If you roll the cue then make sure that the tip stays down with no lift. It should not lose contact at any point with the surface. Also, the joint should not leave the surface at any point. These are the two most important areas to watch. If those two areas stay in contact with the surface then the cue is straight. You might see a slight wobble in the shaft between the tip and joint but this is an indicator that the cue is not 100% round. This is ok if it's slight. If it's very noticeable then that means that the shaft was sanded improperly and has a low spot. This doesn't affect using the cue but it could be uncomfortable if it's noticeable when you stroke the cue.
For a long time people have been under the impression that only a clear maple shaft with no grain is good and everything else is bad. This all came about due to the marketing from one particular cue maker who was in the practice of bleaching their shaft wood to make it "white" and clear. In fact this practice breaks down the cellular structure of the wood and make it's more susceptible to warpage. Bleaching was simply a way to make lower grade shaft wood appear to be a higher grade.
Shaft wood is still rated on various scales from AA to D according to how tight the grain of the wood is and how many visible lines there are. This is primarily for appearance rather than performance. The important thing to remember about a shaft is that if it was properly cured then it will probably stay straight no matter what the grade of the wood is. I am in the leather business and the comparison would be a beautiful piece of A-grade top grain cowhide with no blemishes vs. a piece of C-grade with lots of bite marks. Both pieces will be the exact same for durability and strength. The only way to know if a shaft has been properly cured is to know the reputation of the maker or brand. If that brand has a reputation for pool cues that warp then you know to stay away. If the maker's cues stay straight most of the time then you're probably ok. And if there is a guarantee against warpage then so much the better.
Now, these are the main things I look for when I pick up a pool cue. Then I feel it's balance and swing it a little to see if the weight distribution feels smooth. Sometimes a cue can be weighted in strange ways so that one 19oz cue will be uncomfortable to swing and feel bulky while another 19oz cue might feel effortless and as if it's an extension of your arm. The best way to think of this would be to consider a hammer. Which is easier to drive a nail with, a normal hammer you know with a long handle and most of the weight at the head or a hammer with half the weight at the back. Both hammers have the same weight but the conventional one is much easier to handle.

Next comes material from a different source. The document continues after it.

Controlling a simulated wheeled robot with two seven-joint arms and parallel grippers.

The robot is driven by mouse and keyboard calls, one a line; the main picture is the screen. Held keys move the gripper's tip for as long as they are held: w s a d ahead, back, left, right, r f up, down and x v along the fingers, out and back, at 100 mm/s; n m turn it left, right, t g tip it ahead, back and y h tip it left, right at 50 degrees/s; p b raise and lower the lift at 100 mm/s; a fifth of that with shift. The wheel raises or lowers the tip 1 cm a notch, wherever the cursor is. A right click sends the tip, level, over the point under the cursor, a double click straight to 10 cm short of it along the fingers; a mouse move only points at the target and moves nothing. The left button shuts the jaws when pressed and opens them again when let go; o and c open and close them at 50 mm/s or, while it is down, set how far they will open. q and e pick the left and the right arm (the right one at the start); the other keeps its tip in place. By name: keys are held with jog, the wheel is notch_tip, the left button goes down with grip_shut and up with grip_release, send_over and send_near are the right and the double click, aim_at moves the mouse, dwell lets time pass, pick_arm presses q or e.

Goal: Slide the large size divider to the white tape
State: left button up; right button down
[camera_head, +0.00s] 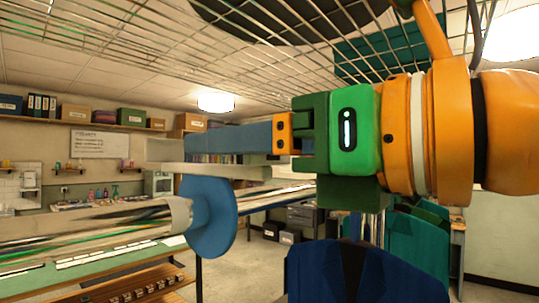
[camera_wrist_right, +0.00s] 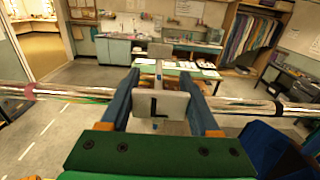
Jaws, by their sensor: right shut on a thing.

Then, after all that, I hit some balls and try to get a good sense of how the cue feels. "Hit" is the most elusive characteristic of a cue because it means different things to different classes of players. Take a professional player who can put the cue tip consistently on any point on the cue ball, that player feels every tiny difference between cues on one level but then can't tell if one cue has a stainless steel joint or a phenolic one. Famously a study was done at a tournament with something like 50 cues and a lot of top players where the cues were taped up so that the players could not identify the maker or the construction. The cues were numbered and the players were asked to list which ones they liked best. The ones that the players liked best were not constructed as the players thought that they would be when revealed. This means that the way a cue truly feels doesn't have as much to do with particular components as much as the overall construction. And the only way to know if a cue is right for you is for you to play with it.
This brings us to buying a pool cue without being able to play it before hand. These days there are thousands of pool cues available to the buyer through the internet. You can order cues from a dozen online stores and hundreds of custom cue makers. So without being able to see and touch it what should you be considering? The first thing you should consider is the reputation of the dealer. How long have they been in business, what is their return policy, what sort of guarantees do the cues carry?
Next how well do they present the cues? Are the photos clear and large so that you can see the detail? Keep in mind that they cue shown is almost certainly not the cue you will get unless it's a small custom maker. But people who take the time and care to show you the cue in high resolution detail have nothing to hide and are trying to allow you to see the cue's quality as best they can through the internet. People who use small and low resolution images should be avoided. On the internet the whole premise is that the customer can get tons of information and if the seller is not willing to take the time to provide that with clear descriptions and large images then it's best to find another seller.
As I said previously it's difficult to buy a "bad" cue but you should definitely confine your purchasing online to retailers who stand behind their products with 100% satisfaction guarantees. This insures that when you get the cue if it's just not a good fit then you can return it and try again.
Remember that a pool cue is a precision instrument. Modern pool cues have evolved into well honed tools that are designed to allow you maximum control over the cue ball. Not every cue will feel the same to you but just about every cue sold by a reputable shop is good enough to win world championships with.
Lastly, when you get a cue there are many things you can do to tweak it further to be to your liking. This starts with changing the tip. Many people don't realize that this simple change can be the difference between a good hit and a bad one. Then you can change the ferrule, the weight, the wrap, and even the joint if you really wanted to. In other words the base cue is going to be pretty good already and like any good relationship it grows with time.
I hope that this has helped you to understand a little more about pool cues and to make an informed decision.